**WORK INSTRUCTIONS:**
In your copy, reproduce the entries exactly as they are, minus the images.

+--

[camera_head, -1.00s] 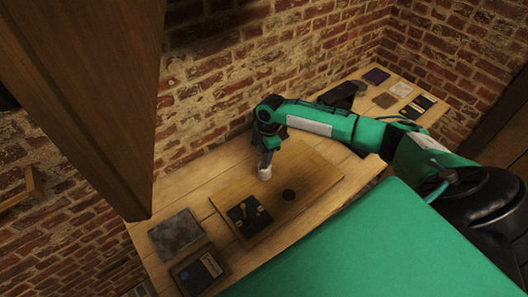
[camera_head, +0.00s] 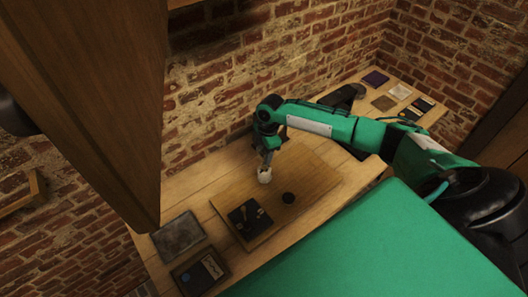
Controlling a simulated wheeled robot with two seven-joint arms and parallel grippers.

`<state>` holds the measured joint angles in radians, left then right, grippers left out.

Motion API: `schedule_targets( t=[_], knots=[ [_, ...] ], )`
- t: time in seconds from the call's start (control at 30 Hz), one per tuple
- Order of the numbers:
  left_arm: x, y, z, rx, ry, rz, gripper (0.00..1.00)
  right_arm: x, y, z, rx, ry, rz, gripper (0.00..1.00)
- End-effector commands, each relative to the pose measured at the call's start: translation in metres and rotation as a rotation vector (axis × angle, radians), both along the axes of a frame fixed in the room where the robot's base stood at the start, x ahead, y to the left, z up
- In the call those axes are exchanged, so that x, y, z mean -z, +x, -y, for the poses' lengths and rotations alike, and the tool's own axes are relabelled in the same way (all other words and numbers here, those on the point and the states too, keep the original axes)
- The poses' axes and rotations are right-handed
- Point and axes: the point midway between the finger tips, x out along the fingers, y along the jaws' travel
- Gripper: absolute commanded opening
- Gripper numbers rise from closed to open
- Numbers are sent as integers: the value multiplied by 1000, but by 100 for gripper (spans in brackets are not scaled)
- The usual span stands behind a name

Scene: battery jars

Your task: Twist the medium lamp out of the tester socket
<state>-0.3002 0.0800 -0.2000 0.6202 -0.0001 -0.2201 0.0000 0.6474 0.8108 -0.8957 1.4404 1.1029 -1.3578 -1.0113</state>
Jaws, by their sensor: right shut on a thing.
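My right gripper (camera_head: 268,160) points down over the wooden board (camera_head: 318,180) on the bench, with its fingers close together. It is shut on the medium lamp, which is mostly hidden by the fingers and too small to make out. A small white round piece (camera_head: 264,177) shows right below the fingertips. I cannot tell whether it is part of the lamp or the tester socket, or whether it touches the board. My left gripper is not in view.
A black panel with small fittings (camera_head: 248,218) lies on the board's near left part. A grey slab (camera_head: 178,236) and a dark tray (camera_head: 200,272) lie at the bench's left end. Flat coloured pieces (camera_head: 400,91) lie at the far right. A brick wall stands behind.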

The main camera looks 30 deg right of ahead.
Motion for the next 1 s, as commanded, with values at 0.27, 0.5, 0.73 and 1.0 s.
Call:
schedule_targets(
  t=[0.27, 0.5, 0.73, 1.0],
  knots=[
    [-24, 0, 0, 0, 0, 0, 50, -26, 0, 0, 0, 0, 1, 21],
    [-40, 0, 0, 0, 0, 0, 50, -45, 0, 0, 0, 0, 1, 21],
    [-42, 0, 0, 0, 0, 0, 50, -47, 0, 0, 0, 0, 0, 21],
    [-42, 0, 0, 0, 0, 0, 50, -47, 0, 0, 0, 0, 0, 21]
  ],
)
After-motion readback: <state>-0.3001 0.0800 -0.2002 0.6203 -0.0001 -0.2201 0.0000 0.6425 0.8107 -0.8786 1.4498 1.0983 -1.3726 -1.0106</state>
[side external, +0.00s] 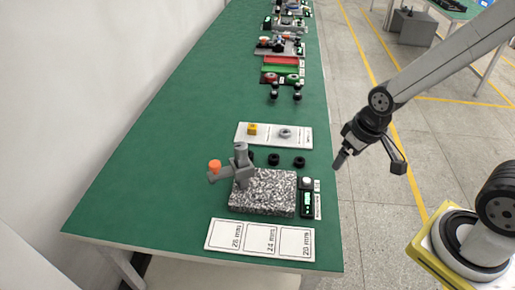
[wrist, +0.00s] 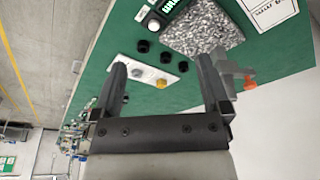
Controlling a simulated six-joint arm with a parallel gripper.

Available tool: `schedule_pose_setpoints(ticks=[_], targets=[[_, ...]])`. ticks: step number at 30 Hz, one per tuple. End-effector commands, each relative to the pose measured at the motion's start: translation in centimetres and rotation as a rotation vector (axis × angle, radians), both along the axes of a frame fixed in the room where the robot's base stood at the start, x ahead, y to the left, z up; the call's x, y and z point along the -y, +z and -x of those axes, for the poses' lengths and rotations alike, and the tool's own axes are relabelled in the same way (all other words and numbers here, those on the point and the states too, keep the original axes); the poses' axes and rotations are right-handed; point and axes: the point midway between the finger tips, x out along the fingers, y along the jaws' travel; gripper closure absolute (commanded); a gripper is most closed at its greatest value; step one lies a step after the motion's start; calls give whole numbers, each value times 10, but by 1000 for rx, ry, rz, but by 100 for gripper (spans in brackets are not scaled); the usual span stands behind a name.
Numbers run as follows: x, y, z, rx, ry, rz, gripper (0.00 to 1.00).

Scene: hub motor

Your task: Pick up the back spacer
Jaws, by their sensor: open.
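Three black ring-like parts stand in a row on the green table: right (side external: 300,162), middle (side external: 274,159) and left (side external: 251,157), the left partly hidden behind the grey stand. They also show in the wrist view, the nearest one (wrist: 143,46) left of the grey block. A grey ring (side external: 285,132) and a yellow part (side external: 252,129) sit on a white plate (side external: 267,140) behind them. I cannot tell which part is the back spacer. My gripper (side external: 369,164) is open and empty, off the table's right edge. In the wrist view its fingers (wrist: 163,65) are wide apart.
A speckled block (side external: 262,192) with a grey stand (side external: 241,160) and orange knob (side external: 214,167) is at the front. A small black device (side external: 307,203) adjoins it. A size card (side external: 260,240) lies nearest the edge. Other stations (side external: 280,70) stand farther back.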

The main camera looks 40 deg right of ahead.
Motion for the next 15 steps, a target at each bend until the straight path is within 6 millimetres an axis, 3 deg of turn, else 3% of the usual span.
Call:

+--

**SOLVED EXERCISE:**
[camera_head, -1.00s] 
[camera_head, +0.00s] 
Controlling a simulated wheeled robot with two seven-joint arms and parallel grippers.

`<state>` holds the measured joint angles in radians, left then right, grippers left out.

Motion API: `schedule_targets( t=[_], knots=[ [_, ...] ], )`
- t: time in seconds from the call's start (control at 30 Hz), one per tuple
- Order of the numbers:
  left_arm: x, y, z, rx, ry, rz, gripper (0.00..1.00)
  right_arm: x, y, z, rx, ry, rz, gripper (0.00..1.00)
- End-effector commands, each relative to the pose measured at the call's start: translation in metres and rotation as a rotation vector (axis × angle, radians), both along the axes of a frame fixed in the room where the robot's base stood at the start, x ahead, y to the left, z up
- In the call those axes are exchanged, so that x, y, z mean -z, +x, -y, for the poses' lengths and rotations alike, and the tool's own axes are relabelled in the same way (all other words and numbers here, those on the point and the states too, keep the original axes)
- The poses' axes and rotations are right-handed
- Point and axes: the point midway between the finger tips, x out along the fingers, y along the jaws' travel
- Gripper: absolute commanded opening
- Gripper numbers rise from closed to open
- Numbers are sent as integers: the value multiplied by 1000, but by 100 for gripper (spans in brackets are not scaled)
- The usual span stands behind a name

Scene: battery jars

Your task: Twist the medium lamp out of the tester socket
<state>-0.3002 0.0800 -0.2000 0.6202 -0.0001 -0.2201 0.0000 0.6474 0.8108 -0.8957 1.4404 1.1029 -1.3578 -1.0113</state>
Jaws, by their sensor: right shut on a thing.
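My right gripper (camera_head: 268,160) points down over the wooden board (camera_head: 318,180) on the bench, with its fingers close together. It is shut on the medium lamp, which is mostly hidden by the fingers and too small to make out. A small white round piece (camera_head: 264,177) shows right below the fingertips. I cannot tell whether it is part of the lamp or the tester socket, or whether it touches the board. My left gripper is not in view.
A black panel with small fittings (camera_head: 248,218) lies on the board's near left part. A grey slab (camera_head: 178,236) and a dark tray (camera_head: 200,272) lie at the bench's left end. Flat coloured pieces (camera_head: 400,91) lie at the far right. A brick wall stands behind.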

The main camera looks 30 deg right of ahead.
Motion for the next 1 s, as commanded, with values at 0.27, 0.5, 0.73 and 1.0 s.
Call:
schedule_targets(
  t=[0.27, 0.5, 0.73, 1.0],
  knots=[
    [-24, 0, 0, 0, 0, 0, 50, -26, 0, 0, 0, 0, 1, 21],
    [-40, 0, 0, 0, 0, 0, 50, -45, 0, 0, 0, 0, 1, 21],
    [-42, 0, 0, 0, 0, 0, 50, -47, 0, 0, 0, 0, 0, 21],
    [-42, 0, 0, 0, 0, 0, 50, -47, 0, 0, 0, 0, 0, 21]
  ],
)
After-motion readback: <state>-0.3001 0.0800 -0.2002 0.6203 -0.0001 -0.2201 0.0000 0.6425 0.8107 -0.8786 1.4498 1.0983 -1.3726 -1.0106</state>
[side external, +0.00s] 
[wrist, +0.00s] 
Controlling a simulated six-joint arm with a parallel gripper.

Available tool: `schedule_pose_setpoints(ticks=[_], targets=[[_, ...]])`. ticks: step number at 30 Hz, one per tuple. End-effector commands, each relative to the pose measured at the motion's start: translation in centimetres and rotation as a rotation vector (axis × angle, radians), both along the axes of a frame fixed in the room where the robot's base stood at the start, x ahead, y to the left, z up; the call's x, y and z point along the -y, +z and -x of those axes, for the poses' lengths and rotations alike, and the tool's own axes are relabelled in the same way (all other words and numbers here, those on the point and the states too, keep the original axes); the poses' axes and rotations are right-handed; point and axes: the point midway between the finger tips, x out along the fingers, y along the jaws' travel; gripper closure absolute (commanded); a gripper is most closed at its greatest value; step one lies a step after the motion's start; calls give whole numbers, each value times 10, but by 1000 for rx, ry, rz, but by 100 for gripper (spans in brackets are not scaled); the usual span stands behind a name.
Numbers run as follows: x, y, z, rx, ry, rz, gripper (0.00 to 1.00).

Scene: hub motor

Your task: Pick up the back spacer
Jaws, by their sensor: open.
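Three black ring-like parts stand in a row on the green table: right (side external: 300,162), middle (side external: 274,159) and left (side external: 251,157), the left partly hidden behind the grey stand. They also show in the wrist view, the nearest one (wrist: 143,46) left of the grey block. A grey ring (side external: 285,132) and a yellow part (side external: 252,129) sit on a white plate (side external: 267,140) behind them. I cannot tell which part is the back spacer. My gripper (side external: 369,164) is open and empty, off the table's right edge. In the wrist view its fingers (wrist: 163,65) are wide apart.
A speckled block (side external: 262,192) with a grey stand (side external: 241,160) and orange knob (side external: 214,167) is at the front. A small black device (side external: 307,203) adjoins it. A size card (side external: 260,240) lies nearest the edge. Other stations (side external: 280,70) stand farther back.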

The main camera looks 40 deg right of ahead.
Motion for the next 15 steps, a target at each bend until the straight path is within 6 millimetres an axis, 3 deg of turn, else 3% of the usual span.
Call:

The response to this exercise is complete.